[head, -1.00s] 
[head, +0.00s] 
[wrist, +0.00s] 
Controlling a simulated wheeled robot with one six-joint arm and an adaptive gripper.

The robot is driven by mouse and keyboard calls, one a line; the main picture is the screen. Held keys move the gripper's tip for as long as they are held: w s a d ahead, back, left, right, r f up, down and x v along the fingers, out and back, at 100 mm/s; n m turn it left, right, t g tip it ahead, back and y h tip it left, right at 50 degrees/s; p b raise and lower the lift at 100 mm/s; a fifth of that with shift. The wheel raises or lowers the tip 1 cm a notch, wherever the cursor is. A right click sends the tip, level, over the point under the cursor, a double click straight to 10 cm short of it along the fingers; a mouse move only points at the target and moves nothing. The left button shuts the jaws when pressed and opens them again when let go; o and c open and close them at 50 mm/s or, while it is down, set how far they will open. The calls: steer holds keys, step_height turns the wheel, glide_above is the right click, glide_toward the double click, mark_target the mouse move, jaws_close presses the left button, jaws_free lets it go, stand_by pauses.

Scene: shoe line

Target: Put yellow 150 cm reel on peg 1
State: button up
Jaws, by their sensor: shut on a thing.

-----

Short problem =
Repeat the whole listing exactly, keeping every line intact.

Expected answer =
[head, -1.00s] 
[head, +0.00s] 
[wrist, +0.00s] 
Controlling a simulated wheeled robot with one six-joint arm and an adaptive gripper.

The robot is driven by mouse and keyboard calls, one a line; the main picture is the screen. Held keys move the gripper's tip for as long as they are held: w s a d ahead, back, left, right, r f up, down and x v along the fingers, out and back, at 100 mm/s; n m turn it left, right, t g tip it ahead, back and y h tip it left, right at 50 degrees/s; p b raise and lower the lift at 100 mm/s; a fifth of that with shift. The wheel raises or lowers the tip 1 cm a notch, wherever the cursor is. A right click sends the tip, level, over the point under the cursor, a double click straight to 10 cm short of it along the fingers; a mouse move only points at the target and moves nothing. The left button shuts the jaws when pressed and opens them again when let go; o and c open and close them at 50 mm/s or, while it is down, set how far they will open. The calls: steer holds keys, step_height turns the wheel, glide_above is the right click, glide_toward the double click, mark_target the mouse move, jaws_close presses the left button, jaws_free lets it go, stand_by pauses.

Scene: shoe line

Target: Put yellow 150 cm reel on peg 1
State: button up
Jaws, by their sensor: shut on a thing.

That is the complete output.